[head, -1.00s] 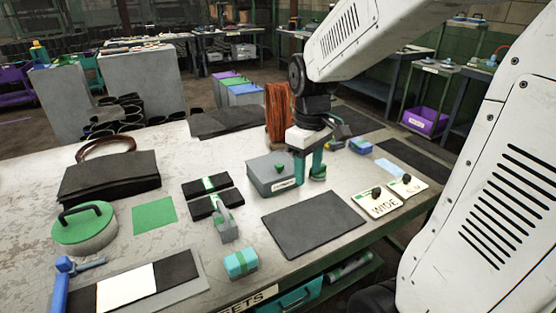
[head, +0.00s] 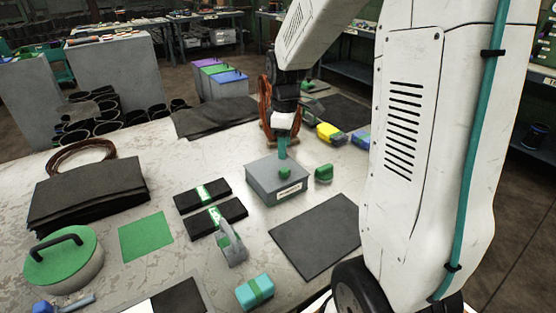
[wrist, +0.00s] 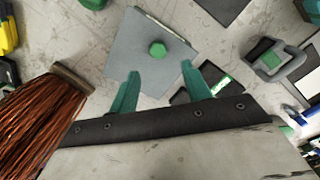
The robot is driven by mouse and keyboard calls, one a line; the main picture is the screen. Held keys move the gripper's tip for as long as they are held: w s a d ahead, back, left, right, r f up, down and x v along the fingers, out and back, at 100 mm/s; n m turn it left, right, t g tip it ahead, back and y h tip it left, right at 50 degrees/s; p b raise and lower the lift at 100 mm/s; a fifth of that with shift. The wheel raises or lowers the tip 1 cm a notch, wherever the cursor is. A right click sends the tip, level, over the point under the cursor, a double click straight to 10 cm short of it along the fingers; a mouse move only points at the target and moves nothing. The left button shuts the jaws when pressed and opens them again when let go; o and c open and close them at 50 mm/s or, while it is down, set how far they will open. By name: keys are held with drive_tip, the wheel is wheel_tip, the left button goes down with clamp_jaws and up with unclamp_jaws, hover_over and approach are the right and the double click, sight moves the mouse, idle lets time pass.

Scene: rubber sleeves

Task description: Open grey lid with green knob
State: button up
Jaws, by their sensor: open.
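The grey box's lid (head: 266,178) is flat and grey, with a green knob (head: 285,173) on top. It lies on the box on the table. In the wrist view the lid (wrist: 135,40) is seen from above, with the green knob (wrist: 157,49) near its middle. My gripper (wrist: 163,78) is open, its two teal fingers apart and nothing between them. The fingertips point toward the knob and stop short of it in the wrist view. In the head view my gripper (head: 282,155) is above the far side of the lid; its height over the lid is unclear.
A green block (head: 324,174) stands right of the box. A dark mat (head: 318,236) lies in front.

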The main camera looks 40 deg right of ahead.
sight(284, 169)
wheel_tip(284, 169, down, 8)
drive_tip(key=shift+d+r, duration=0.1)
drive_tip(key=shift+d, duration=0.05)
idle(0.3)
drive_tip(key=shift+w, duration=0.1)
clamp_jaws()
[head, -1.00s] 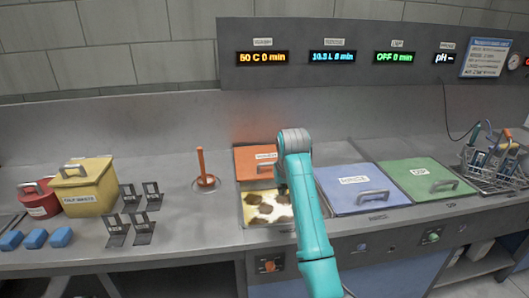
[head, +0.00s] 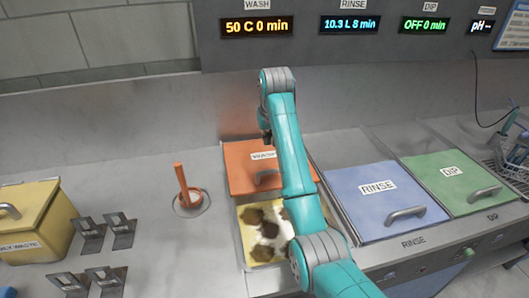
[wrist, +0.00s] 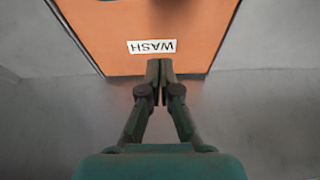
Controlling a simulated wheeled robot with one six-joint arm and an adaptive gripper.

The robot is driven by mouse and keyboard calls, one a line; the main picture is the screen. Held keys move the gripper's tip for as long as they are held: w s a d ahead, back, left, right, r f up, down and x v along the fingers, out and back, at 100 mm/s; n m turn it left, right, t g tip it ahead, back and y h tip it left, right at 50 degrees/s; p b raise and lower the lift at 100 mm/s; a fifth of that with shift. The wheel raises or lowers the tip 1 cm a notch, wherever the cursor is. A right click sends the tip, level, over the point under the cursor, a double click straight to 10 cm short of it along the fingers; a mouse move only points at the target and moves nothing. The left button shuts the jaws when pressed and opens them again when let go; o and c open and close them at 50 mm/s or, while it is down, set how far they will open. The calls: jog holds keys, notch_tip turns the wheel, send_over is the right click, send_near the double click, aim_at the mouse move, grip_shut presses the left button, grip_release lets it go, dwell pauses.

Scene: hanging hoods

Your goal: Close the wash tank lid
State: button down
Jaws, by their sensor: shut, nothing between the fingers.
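The orange wash lid (head: 240,178), labelled WASH, lies behind the open front part of the wash tank, its handle (head: 268,177) near its front edge. The tank opening (head: 262,240) shows yellowish liquid with brown and white patches. In the wrist view the lid (wrist: 150,22) is at the top with its label upside down. My gripper (wrist: 160,75) is shut and empty, its fingertips at the lid's far edge; contact cannot be told. In the head view my gripper (head: 265,132) is small and dark, partly hidden by my arm, above the back of the lid.
The blue rinse lid (head: 365,210) and green dip lid (head: 450,170) lie flat to the right. An orange upright post (head: 182,185) stands left of the tank. A yellow waste box (head: 30,225) and dark racks (head: 105,235) are further left. The display panel wall rises behind.

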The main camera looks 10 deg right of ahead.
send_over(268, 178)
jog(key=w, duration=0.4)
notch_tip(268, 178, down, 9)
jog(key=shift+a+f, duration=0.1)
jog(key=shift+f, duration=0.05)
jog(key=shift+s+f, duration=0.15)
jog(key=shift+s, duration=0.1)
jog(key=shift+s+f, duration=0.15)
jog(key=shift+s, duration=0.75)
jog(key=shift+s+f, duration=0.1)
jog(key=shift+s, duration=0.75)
——
# WORK TO COMPLETE
Say how many lines of the data include the word "Scene". Respond with the number alone.

# RESULT
2